Who wants to come to the Canterbury tonight for some Chaucerian revelry?
Is it sad that all week I have been looking forward to mine and Faye's new tradition of “Trashy TV Thursday” wherein we get stoney baloney and watch The O.C. and Tru Calling? I hope not because it is one of my few relaxing joys in life right now. (Most of my other joys being highly stressful. Especially filmmaking. Who's crackpot idea was it for me to become a filmmaker? Oh yeah…mine. Doh!)
Anyway, we all know about The O.C. But for the TRUly uninitiated (gack), Tru Calling is one of the most poorly written, poorly acted and horrifically produced hour-long dramas ever to have made it to a second season. I know it's on Fox but jesus CHRIST it's bad. Laughably so. And it probably won't be making it to a 3rd season. So here is a short list of reasons why you should be watching now (preferably under the influence of some substance or another).
1) Zach Galifianakis. He is one of the funniest “alternative” comedians out there. But his IMDB resume does not reflect that at all. If you've seen his stand-up or Comedy Central special, you become one of the initiated few who can actually smell the bitterness, embarrassment and resentment coming off of him through the cathode tube and into your nostrils. Hilarious!
2) Eliza Dushku's “acting”. For those of you who only saw Dushku's acting on Buffy/Angel, you might thing she's not that bad. You are wrong. She is horrible. She's constantly making these weird faces when she's trying to look “concerned” or “scared” or “serious” and she smiles one of the most disingenuous smiles I have ever seen. But her character is supposed to be PROtagonist. She also has a tendency to look like she's flirting with people whom she really shouldn't be (and probably isn't) flirting with. People like the girl who she was supposed to save last week and her brother. And when she IS supposed to have chemistry with another character, it's SO awkward. Hilarious again!

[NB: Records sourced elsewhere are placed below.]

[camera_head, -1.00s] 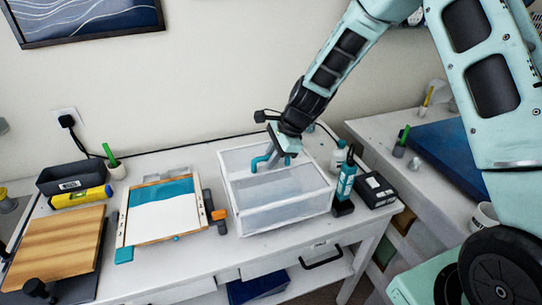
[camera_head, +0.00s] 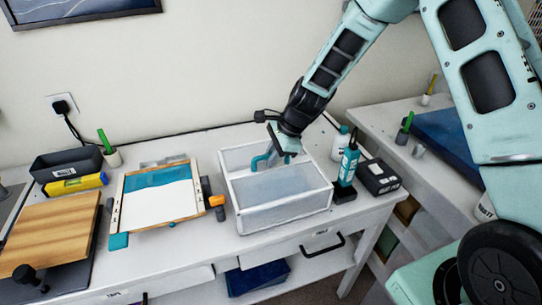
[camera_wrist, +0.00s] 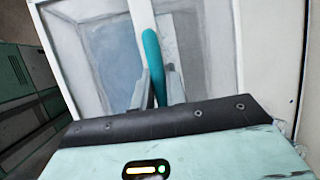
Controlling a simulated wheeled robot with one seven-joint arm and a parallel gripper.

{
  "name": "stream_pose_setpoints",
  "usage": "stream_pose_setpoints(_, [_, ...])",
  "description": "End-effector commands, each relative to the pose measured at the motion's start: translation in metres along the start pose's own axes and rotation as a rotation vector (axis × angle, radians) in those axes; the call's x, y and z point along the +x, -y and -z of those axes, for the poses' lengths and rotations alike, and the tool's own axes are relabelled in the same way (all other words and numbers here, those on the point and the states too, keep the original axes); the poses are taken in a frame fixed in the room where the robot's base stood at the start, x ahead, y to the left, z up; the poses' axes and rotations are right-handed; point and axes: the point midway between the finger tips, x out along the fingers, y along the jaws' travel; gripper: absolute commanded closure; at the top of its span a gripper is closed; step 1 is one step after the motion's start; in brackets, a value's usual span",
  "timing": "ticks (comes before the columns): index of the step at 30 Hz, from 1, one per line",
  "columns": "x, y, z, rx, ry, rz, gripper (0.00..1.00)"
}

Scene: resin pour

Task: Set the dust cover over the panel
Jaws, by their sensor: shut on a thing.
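The dust cover (camera_head: 282,217) is a translucent box with white edges, standing on the white table at the middle right. It has a teal handle (camera_head: 262,163) on top. My gripper (camera_head: 276,160) is at this handle and shut on it; the wrist view shows the teal handle (camera_wrist: 152,60) between the fingers (camera_wrist: 155,90). The panel (camera_head: 159,201), white with a teal band along its far side, lies in a wooden frame to the left of the cover. The cover is beside the panel, not over it. I cannot tell whether the cover's lower edge touches the table.
A teal bottle (camera_head: 348,164) and a black box (camera_head: 379,177) stand close to the cover's right. An orange-ended clamp (camera_head: 216,201) lies between panel and cover. A wooden board (camera_head: 50,232), yellow level (camera_head: 76,184) and dark tray (camera_head: 66,164) are at left.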

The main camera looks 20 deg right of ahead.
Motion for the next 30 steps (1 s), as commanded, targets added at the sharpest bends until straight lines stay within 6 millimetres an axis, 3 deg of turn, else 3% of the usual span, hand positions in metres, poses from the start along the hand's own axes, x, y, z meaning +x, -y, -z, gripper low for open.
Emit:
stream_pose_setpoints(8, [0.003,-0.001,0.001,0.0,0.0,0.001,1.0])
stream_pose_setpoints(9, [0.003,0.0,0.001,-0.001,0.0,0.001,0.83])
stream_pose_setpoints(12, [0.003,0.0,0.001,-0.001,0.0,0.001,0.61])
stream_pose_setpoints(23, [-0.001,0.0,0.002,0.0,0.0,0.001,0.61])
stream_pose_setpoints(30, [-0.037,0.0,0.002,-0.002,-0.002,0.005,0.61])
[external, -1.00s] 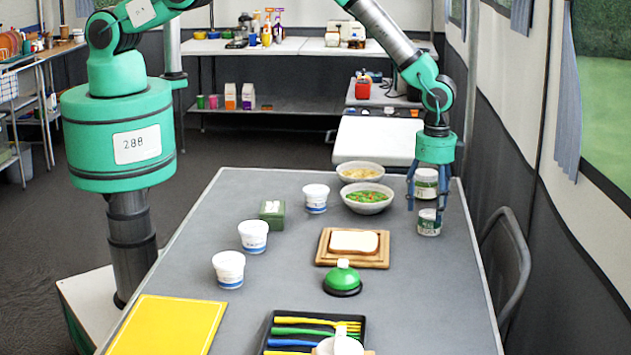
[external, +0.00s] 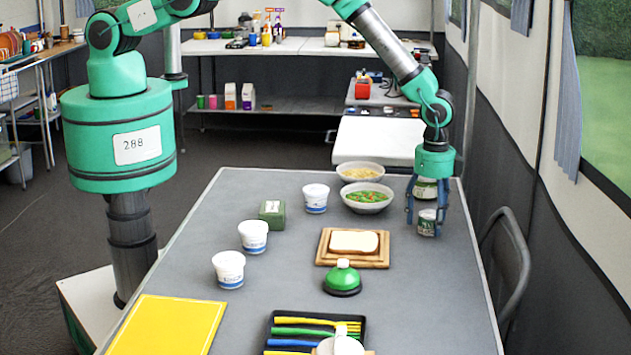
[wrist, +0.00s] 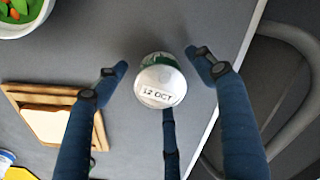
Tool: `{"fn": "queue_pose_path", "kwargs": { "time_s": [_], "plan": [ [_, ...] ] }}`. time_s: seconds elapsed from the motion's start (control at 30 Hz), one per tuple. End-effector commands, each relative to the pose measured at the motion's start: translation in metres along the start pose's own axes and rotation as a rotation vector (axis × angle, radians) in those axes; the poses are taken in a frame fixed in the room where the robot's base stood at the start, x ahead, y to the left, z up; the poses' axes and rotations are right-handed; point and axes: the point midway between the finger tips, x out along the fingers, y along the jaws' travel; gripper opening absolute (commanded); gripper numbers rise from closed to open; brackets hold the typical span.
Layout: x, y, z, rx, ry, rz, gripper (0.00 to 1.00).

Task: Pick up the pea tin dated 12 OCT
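A pea tin (external: 427,223) stands upright near the right edge of the table. In the wrist view the lid of this tin (wrist: 160,86) reads "12 OCT". My gripper (external: 427,219) points down over it, with its fingers spread around the tin. In the wrist view my gripper (wrist: 160,75) is open, with visible gaps between the fingers and the tin on both sides.
Bowls of vegetables (external: 367,197) and pale food (external: 359,172) stand left of the tins. A bread board (external: 352,259), a green bell (external: 342,279), white tubs (external: 254,236) and a green box (external: 272,213) are on the table. A chair (external: 508,262) stands beyond the right edge.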

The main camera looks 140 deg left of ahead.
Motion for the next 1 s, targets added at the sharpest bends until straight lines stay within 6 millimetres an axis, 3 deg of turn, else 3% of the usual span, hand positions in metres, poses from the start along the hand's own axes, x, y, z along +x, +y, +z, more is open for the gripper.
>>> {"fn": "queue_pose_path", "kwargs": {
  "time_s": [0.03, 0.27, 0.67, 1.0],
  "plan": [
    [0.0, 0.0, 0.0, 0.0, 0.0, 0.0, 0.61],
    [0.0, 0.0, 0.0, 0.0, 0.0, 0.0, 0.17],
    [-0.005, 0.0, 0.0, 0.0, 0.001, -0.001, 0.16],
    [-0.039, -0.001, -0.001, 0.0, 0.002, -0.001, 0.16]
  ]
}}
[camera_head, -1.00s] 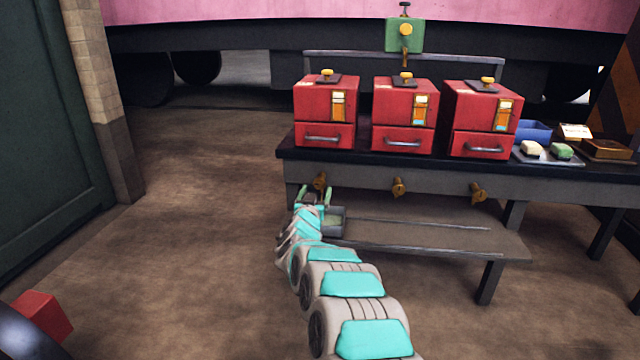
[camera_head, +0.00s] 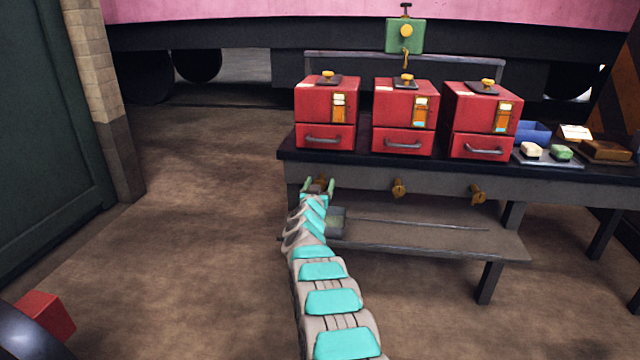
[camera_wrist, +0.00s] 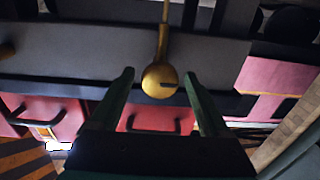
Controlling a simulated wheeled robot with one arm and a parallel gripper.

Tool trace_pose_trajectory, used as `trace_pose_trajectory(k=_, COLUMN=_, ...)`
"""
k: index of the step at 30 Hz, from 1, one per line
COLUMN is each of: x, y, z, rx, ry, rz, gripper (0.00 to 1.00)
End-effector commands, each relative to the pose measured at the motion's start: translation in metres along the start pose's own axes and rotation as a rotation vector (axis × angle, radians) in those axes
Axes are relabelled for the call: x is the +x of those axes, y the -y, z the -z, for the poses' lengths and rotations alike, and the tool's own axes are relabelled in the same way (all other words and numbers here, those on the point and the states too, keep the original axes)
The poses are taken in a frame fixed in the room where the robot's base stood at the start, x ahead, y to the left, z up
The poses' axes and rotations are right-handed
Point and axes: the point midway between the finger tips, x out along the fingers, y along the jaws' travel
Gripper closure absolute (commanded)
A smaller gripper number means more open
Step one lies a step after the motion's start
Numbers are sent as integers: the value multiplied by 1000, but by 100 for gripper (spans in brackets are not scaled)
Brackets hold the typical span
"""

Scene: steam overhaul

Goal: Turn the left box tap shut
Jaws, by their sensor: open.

3) Jason Priestly! Yes, THE Jason Priestly!! The Canadian wonder who captured our hearts on 90210 and has been doing indie films since then. Well, they obviously aren't paying the billz anymore. So now he's EVIL! And it's awesome. Best of all, you can sometimes actually SEE the chord that's attached to the phone with which he is phoning in his performance. Unimaginably funny.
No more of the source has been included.